ATD Quart Monde a participé les 2 et 3 septembre au Forum mondial 3 Zéro organisé par Convergences à Paris. Pendant deux jours, des professionnels engagés « contre la pauvreté et pour la planète » se sont réunis avec un objectif ambitieux : « mettre en avant des solutions pour tenter de parvenir à un monde 3 zéro : zéro exclusion, zéro carbone, zéro pauvreté ». La vice-présidente d’ATD Quart Monde, Isabelle Doresse est venue porter la parole de militants Quart Monde sur la question de la précarité énergétique.

« Pour les plus pauvres, l’accès à un logement décent n’est pas du tout garanti aujourd’hui, en particulier pour les plus jeunes », a affirmé la vice-présidente d’ATD Quart Monde, Isabelle Doresse, devant les ministres, secrétaires d’État et professionnels réunis au Forum mondial 3 Zéro. Face aux discours assez éloignés du terrain, elle a tenu a rappeler que le « problème central est quand même l’insuffisance des ressources. Les charges d’énergie ont une importance considérable dans  le budget des ménages et le taux d’effort demandé aux plus pauvres est vraiment incompatible avec leurs ressources. Payer 130 euros le chauffage quand on vit sous le seuil de pauvreté, c’est en fait impossible ».

Elle a ainsi rapporté les propos d’un militant Quart Monde pour qui « faire de l’environnement une cause commune, c’est aussi lutter contre la stigmatisation des plus pauvres, qu’on condamne à vivre dans des barres HLM pourries mal isolées ». « Il y a des moisissures dans notre appartement.
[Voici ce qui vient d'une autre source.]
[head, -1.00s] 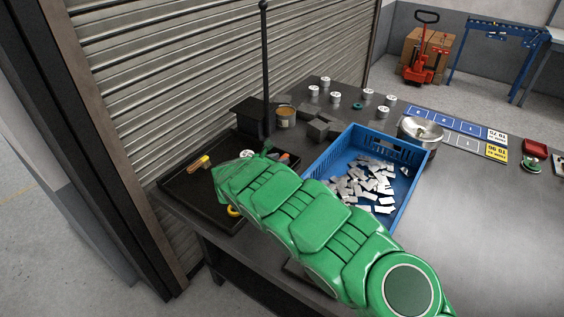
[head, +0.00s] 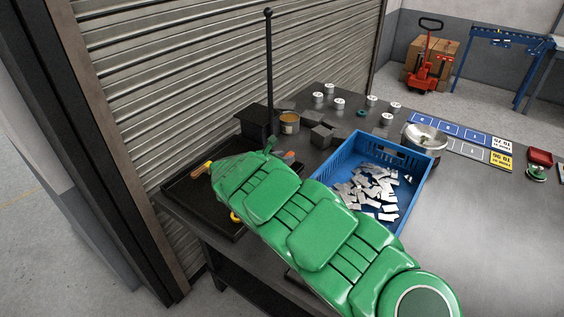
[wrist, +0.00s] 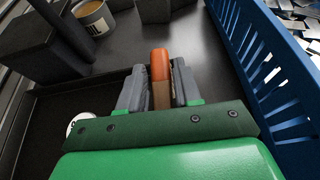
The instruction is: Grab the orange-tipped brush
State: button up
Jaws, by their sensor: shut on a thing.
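The orange-tipped brush (wrist: 160,66) is between my gripper's two grey fingers (wrist: 160,88) in the wrist view. The fingers are shut on its brown part, and the orange end points away from the wrist. In the head view its orange end (head: 289,155) shows just beyond my green arm, over the right side of the black tray (head: 205,222). My fingers are mostly hidden behind the arm there. I cannot tell whether the brush touches the tray.
A blue crate (head: 411,200) with metal scraps stands right of my gripper. A yellow-and-red tool (head: 201,170) lies at the tray's left.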

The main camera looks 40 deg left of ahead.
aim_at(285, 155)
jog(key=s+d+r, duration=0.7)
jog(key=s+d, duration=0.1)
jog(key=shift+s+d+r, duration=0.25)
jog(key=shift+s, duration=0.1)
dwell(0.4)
Le chauffage électrique, c’est vraiment cher, on en a pour 140 euros tous les deux mois, alors qu’on chauffe seulement pour chauffer les murs », a-t-elle également indiqué en citant un autre militant Quart Monde.

La précarité énergétique touche ainsi en particulier les personnes en situation de pauvreté et a « des conséquences lourdes en termes financiers, avec des problèmes d’endettement, en termes sociaux, avec des replis sur soi, de la discrimination, et des soucis sanitaire. Par manque de ressources, les plus pauvres n’ont pas accès au logement social et se retrouvent souvent dans un parc privé dégradé », a précise Isabelle Doresse.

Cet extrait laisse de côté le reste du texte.